-- GIVEN REQUEST --
Out of the lines below, please list those that hold the string "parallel".
::::
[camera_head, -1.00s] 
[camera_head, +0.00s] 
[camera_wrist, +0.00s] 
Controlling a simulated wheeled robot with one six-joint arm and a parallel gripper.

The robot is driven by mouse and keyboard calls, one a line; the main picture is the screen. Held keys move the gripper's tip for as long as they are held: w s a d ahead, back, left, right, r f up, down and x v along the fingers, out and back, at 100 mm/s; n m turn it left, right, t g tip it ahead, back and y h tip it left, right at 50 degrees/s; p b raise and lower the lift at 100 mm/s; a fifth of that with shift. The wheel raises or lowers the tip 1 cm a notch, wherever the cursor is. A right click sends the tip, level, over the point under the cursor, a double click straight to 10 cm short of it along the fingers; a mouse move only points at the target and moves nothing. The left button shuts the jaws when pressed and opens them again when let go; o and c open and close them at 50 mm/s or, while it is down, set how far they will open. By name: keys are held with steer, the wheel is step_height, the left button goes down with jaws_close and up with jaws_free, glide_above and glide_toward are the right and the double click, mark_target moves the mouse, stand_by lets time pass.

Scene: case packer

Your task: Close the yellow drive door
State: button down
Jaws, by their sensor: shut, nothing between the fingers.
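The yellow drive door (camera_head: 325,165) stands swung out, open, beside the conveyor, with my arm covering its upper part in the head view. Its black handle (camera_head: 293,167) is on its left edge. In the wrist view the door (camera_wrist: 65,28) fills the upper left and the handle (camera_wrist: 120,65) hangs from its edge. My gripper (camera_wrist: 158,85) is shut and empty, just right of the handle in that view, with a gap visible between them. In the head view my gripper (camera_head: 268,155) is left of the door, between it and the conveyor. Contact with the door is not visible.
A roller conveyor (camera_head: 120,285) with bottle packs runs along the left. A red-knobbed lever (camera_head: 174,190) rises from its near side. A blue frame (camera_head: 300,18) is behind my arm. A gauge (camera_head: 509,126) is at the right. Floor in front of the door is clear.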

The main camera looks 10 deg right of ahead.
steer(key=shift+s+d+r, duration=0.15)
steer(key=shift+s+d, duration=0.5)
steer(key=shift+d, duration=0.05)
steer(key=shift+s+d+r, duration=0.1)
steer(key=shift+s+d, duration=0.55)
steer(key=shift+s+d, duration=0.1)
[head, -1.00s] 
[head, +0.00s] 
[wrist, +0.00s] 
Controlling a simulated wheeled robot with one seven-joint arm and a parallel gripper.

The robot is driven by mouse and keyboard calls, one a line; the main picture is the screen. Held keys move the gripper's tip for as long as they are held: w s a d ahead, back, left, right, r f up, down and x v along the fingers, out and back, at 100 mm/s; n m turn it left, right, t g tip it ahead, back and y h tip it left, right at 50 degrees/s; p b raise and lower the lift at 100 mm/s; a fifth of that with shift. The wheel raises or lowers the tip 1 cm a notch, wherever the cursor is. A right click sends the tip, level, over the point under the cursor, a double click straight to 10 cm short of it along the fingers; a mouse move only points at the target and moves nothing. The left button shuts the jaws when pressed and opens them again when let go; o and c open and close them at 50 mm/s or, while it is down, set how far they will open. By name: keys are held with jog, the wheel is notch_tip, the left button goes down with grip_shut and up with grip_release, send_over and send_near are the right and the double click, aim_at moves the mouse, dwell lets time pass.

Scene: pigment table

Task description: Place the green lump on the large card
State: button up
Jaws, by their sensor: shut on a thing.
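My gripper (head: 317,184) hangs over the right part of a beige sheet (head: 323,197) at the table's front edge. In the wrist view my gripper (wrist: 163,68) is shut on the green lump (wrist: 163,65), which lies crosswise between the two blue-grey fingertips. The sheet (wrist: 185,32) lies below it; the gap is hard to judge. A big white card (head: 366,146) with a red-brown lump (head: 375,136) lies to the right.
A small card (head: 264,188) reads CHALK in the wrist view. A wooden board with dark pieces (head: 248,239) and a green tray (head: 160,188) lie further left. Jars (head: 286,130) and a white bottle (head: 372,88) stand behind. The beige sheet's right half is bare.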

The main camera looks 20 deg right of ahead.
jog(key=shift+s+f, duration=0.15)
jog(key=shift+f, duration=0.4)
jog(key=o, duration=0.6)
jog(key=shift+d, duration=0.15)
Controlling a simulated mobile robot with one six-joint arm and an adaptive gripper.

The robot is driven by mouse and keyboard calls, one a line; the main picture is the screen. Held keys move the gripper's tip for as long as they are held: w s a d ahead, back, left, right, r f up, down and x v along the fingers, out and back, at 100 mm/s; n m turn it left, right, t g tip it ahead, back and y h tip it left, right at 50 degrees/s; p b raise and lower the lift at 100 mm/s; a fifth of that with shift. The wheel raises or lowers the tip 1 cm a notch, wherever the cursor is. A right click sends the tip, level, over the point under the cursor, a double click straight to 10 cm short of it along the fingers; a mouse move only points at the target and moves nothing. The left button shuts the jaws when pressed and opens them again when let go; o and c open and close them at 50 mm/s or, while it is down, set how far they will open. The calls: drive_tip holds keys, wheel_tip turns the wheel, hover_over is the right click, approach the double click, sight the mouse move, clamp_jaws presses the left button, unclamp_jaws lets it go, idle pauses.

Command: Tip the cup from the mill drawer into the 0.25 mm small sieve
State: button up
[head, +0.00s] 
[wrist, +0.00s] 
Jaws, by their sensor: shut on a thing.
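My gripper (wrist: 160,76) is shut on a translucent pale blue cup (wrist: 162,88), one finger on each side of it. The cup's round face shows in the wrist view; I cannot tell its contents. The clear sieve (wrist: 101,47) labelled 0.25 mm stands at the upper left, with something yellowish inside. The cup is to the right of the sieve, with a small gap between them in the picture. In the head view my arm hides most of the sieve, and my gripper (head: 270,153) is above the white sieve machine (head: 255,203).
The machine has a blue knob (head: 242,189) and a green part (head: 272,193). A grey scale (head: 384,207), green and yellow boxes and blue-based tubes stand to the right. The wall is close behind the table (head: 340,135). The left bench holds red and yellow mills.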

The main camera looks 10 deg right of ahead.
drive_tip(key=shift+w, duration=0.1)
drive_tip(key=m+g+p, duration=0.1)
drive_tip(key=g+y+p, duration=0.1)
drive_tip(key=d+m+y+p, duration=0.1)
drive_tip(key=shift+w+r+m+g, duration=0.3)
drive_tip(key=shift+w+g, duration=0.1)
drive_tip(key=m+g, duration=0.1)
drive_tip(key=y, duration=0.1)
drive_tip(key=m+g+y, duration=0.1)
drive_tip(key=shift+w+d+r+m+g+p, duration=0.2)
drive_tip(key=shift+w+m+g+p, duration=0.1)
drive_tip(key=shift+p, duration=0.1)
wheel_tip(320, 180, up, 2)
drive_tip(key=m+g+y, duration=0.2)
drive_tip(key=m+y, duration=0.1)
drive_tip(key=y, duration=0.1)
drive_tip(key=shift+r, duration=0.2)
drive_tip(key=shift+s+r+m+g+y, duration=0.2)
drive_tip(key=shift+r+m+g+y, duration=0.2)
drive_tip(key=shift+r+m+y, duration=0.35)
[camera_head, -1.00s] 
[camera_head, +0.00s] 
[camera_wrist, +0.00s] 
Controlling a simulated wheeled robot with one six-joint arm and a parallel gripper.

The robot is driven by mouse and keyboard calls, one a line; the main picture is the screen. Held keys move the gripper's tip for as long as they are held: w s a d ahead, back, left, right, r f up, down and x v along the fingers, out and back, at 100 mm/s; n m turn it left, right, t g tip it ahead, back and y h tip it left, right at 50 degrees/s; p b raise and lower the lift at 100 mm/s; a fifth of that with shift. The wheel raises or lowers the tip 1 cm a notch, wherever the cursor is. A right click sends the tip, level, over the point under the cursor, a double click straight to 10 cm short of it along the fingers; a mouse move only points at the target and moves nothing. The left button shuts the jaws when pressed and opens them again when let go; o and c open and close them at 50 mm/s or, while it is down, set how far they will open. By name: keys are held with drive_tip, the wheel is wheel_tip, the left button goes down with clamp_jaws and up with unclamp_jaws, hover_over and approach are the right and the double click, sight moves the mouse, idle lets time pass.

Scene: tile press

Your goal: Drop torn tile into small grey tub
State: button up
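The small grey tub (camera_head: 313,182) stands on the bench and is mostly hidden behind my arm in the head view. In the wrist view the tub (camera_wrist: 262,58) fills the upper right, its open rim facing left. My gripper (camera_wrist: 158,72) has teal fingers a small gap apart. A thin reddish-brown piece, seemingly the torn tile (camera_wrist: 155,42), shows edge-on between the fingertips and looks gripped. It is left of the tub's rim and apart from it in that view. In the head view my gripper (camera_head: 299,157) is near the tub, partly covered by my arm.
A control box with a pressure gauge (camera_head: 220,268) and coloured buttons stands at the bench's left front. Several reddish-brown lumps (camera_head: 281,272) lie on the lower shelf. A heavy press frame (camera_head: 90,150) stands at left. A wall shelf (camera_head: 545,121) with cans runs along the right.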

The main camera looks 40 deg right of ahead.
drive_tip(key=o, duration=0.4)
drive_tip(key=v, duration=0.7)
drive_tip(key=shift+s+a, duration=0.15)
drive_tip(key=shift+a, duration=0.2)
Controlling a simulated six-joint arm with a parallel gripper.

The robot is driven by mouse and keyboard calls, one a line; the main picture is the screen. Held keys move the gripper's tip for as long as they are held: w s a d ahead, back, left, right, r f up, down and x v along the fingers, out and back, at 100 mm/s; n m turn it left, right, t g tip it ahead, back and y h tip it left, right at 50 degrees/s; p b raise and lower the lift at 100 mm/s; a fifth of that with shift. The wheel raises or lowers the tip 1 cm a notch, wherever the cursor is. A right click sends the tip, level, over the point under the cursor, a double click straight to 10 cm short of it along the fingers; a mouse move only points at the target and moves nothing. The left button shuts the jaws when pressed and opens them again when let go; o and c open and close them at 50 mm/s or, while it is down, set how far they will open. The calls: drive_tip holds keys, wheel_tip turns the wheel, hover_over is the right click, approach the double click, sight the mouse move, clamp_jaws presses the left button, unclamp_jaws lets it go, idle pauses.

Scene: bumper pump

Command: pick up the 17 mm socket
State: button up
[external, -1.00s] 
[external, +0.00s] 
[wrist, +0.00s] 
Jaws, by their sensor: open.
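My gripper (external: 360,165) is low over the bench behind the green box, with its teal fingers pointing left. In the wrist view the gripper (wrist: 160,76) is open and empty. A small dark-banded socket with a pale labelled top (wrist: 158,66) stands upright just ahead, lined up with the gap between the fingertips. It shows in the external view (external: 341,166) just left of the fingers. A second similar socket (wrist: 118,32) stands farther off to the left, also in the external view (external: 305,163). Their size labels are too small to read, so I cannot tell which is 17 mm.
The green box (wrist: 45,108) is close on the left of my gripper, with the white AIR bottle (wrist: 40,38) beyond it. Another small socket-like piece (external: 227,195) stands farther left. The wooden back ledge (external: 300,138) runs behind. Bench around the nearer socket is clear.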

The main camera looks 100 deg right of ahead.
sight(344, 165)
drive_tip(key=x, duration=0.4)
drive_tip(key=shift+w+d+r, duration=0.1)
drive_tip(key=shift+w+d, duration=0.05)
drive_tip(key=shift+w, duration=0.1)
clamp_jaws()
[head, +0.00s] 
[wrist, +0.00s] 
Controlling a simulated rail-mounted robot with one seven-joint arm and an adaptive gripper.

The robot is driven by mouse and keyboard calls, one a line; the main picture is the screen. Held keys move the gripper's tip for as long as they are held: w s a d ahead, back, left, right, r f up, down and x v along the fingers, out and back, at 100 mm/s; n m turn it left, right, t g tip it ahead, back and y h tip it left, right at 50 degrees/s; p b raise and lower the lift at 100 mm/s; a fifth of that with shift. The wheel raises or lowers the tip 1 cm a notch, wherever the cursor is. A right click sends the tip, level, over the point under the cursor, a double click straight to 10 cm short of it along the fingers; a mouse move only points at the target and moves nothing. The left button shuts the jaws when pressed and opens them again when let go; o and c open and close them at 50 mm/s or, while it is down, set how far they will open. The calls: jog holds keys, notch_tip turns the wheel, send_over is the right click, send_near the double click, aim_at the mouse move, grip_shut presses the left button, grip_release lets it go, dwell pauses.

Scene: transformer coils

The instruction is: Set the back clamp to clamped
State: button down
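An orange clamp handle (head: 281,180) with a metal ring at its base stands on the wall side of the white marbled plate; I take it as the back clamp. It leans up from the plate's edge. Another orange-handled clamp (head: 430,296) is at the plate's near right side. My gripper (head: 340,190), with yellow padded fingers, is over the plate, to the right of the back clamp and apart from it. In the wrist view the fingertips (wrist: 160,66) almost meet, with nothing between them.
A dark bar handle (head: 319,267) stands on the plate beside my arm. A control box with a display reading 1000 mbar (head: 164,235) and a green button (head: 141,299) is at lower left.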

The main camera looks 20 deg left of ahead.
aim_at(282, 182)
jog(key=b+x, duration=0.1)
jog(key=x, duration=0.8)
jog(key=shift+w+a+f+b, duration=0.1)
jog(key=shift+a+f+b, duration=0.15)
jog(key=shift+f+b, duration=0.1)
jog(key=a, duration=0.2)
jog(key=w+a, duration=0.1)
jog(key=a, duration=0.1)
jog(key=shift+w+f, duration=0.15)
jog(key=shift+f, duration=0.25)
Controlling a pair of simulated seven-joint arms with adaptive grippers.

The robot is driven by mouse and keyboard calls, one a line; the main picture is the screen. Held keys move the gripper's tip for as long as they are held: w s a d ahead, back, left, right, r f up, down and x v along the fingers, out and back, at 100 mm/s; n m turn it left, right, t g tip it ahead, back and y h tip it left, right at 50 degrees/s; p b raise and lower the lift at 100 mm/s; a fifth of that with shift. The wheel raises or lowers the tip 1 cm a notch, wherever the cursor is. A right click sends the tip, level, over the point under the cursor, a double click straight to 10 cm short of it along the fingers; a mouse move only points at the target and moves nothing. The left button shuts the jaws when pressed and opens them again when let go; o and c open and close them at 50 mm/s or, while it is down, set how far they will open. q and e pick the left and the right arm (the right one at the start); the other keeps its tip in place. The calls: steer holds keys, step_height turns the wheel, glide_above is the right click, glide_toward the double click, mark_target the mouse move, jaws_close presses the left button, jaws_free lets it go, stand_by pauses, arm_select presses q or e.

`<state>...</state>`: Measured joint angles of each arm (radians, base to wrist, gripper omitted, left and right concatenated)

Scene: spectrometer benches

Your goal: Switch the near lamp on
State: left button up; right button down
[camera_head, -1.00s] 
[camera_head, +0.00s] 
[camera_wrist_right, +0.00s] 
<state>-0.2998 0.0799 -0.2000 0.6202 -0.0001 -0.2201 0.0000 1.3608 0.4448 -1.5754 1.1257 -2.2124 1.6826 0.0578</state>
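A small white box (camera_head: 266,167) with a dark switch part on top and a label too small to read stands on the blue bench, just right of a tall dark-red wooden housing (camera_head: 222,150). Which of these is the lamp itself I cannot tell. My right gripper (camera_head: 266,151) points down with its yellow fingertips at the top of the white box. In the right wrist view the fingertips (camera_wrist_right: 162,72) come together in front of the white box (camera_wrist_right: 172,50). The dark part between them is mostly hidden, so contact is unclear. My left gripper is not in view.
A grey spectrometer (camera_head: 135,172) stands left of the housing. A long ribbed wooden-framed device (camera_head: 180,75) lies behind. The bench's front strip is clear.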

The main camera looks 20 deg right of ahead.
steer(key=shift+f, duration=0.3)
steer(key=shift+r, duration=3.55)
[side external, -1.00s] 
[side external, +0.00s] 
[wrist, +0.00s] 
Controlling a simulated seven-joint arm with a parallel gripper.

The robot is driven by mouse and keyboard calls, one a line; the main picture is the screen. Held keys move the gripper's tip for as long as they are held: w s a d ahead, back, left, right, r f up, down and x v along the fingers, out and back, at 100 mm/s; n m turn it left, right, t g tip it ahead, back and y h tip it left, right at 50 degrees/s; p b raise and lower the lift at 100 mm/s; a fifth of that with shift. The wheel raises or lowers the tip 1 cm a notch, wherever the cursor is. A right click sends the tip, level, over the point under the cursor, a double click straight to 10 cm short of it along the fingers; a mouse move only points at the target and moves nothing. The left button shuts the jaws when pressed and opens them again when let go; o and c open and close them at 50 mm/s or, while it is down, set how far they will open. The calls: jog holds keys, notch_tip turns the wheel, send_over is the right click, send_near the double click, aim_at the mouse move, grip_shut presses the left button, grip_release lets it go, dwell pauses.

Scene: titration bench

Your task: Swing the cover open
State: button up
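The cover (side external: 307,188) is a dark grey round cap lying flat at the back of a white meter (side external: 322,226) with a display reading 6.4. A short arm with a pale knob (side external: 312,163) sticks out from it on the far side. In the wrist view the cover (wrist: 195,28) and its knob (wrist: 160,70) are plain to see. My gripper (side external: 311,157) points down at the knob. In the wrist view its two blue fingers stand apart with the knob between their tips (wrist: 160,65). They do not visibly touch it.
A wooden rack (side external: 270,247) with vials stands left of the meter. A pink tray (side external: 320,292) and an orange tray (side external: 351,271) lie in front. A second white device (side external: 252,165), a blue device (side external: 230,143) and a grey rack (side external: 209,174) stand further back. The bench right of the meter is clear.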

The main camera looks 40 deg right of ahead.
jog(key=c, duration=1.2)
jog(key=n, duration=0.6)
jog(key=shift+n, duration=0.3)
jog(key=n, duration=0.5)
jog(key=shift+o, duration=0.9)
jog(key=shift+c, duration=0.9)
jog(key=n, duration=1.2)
::::
-- TASK RESPONSE --
Controlling a simulated wheeled robot with one six-joint arm and a parallel gripper.
Controlling a simulated wheeled robot with one seven-joint arm and a parallel gripper.
Controlling a simulated wheeled robot with one six-joint arm and a parallel gripper.
Controlling a simulated six-joint arm with a parallel gripper.
Controlling a simulated seven-joint arm with a parallel gripper.

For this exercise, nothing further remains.